TV critics are surprised the miniseries The Slap has wound up on NBC. At the TCA Winter Press Tour today, one of them warned creators and cast that it likely won’t gain any Emmy recognition. That’s because, of course, the TV Academy typically snubs broadcast content in its best-miniseries categories (and movies, and drama series, and …). The Slap explodes from an incident in which a man slaps another couple’s misbehaving child and the fallout pulls a family apart, exposes long-held secrets, ignites a lawsuit, etc.

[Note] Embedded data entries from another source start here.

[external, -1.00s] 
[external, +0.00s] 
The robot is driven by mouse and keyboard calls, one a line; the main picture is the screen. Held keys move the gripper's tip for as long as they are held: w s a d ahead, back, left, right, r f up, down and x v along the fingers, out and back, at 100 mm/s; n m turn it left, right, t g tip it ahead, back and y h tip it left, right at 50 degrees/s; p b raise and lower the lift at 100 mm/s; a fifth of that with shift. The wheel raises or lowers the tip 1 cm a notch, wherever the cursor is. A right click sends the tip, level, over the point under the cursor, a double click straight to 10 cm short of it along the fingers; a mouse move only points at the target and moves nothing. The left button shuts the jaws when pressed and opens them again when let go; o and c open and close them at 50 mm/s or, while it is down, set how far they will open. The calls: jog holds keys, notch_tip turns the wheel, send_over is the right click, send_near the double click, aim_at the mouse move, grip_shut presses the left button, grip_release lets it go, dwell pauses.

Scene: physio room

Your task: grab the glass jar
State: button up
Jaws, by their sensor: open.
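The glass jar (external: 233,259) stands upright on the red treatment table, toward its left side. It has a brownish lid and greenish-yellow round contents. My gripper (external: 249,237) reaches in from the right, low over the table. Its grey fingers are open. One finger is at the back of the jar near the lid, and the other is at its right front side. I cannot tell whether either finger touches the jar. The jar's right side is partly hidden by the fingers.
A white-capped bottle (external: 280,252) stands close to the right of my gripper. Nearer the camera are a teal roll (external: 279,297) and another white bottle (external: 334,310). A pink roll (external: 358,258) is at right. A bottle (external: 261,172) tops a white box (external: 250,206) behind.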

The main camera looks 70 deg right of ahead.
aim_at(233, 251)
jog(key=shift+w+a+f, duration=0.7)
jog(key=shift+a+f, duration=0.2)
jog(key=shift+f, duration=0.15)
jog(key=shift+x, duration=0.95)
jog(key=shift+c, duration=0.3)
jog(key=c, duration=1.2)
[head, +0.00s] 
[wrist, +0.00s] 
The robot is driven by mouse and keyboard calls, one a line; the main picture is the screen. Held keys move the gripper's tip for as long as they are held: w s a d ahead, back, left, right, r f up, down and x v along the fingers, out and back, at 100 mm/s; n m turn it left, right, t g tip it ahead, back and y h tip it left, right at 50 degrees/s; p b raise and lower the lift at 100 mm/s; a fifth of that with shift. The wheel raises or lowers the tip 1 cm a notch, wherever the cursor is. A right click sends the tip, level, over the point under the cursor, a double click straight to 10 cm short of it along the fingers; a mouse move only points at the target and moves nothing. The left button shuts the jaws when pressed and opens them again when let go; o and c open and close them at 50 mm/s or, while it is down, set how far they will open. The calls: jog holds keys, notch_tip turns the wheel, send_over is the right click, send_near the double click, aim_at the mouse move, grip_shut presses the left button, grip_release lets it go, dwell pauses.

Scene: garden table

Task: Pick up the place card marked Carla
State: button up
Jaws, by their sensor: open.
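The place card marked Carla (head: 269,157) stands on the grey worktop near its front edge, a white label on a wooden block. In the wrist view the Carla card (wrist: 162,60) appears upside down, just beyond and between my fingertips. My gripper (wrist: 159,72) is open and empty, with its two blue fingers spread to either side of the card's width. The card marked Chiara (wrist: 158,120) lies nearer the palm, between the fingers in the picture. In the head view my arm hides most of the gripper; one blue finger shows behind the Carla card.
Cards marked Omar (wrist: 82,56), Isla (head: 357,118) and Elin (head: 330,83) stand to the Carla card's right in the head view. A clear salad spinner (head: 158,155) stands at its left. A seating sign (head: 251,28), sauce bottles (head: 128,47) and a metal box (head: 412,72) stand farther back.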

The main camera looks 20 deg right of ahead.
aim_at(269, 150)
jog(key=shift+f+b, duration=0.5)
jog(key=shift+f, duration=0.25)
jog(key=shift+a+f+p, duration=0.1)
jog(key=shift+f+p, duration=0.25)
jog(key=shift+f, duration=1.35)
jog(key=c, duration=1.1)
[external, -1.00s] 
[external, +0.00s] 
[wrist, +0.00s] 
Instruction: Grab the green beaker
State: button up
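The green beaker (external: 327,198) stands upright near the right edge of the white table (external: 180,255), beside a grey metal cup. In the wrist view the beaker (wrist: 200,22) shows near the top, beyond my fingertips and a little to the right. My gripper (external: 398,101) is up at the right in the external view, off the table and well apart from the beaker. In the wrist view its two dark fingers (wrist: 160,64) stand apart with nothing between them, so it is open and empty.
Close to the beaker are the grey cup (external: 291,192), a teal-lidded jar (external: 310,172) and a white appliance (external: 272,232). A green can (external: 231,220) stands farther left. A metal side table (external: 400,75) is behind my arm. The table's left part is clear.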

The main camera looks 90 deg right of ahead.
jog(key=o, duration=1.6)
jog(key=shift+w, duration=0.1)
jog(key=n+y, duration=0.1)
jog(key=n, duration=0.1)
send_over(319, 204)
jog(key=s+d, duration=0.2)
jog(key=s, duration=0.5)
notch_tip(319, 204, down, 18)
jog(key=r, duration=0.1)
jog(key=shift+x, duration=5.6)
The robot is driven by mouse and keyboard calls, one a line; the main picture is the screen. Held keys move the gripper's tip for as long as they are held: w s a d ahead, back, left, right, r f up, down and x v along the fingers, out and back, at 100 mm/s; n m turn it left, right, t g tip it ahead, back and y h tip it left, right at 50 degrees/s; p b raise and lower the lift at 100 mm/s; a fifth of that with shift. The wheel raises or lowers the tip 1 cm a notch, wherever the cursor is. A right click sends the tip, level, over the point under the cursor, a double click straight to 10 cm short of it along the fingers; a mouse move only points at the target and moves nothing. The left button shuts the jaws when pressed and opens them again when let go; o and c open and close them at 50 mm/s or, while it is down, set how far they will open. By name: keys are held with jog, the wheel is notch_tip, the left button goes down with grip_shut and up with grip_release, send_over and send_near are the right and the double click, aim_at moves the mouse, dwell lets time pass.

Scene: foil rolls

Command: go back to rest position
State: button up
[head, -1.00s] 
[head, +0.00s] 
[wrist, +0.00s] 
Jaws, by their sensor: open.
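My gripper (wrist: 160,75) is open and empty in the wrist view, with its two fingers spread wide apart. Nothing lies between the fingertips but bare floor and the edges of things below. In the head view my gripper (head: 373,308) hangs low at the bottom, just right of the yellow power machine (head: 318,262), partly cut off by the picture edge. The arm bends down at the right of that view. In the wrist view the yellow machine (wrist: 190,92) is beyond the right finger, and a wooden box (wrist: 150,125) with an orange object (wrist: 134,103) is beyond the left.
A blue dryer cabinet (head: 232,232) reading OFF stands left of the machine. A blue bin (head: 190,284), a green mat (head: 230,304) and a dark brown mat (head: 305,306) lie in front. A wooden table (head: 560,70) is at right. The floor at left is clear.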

Show participants onstage were not fazed by the critics’ concern. That includes playwright-screenwriter Jon Robin Baitz, who famously created and was “ousted, not fired” from ABC’s family drama Brothers & Sisters. At the time of that ousting, he said working in broadcast TV went, in round numbers, like this: “(The) demographic demands that have turned America into an ageist and youth-obsessed nation drives the storylines younger and younger, whiter and whiter, and with less and less reflection of the real America, which is made up — to the sorrow of research departments — of people over 35 years of age and of many ethnicities and incomes.” He vowed he would “never again have to do a notes call wherein the fear and seasickness of the creative execs always prevails over taking a risk, resulting more often than not in muddy and flattening or treacly-sweet compromises after a stolid and pointless series of writerly objections.”
He also vowed to “never again enter into another relationship with a studio (or perhaps person) in either hope or fear, only the stoic certitude of a veteran of foreign wars.” And he warned “execs on my next show” in re notes: “You won’t wanna be giving me too many of them. Sorry, I shan’t roll over ever again.”
Seven years later, TV critics mentioned that essay in passing, as Baitz took the stage to talk about his eight-episode mini, which he adapted from the 2011 Australian short-run series that was based on the 2008 best-selling novel by Australian author Christos Tsiolkas.
“I’ve been a playwright in the wrong place at the wrong time everywhere I go,” Baitz explained. “Suddenly there is a Golden Age of Television again.” This NBC miniseries, he said, is maybe “the only instance … of being at the right place at the right time.”
The Slap, he said, “feels as collaborative as any process I’ve ever had, and if this is what television is going to be now, I’m thrilled to be part of that.”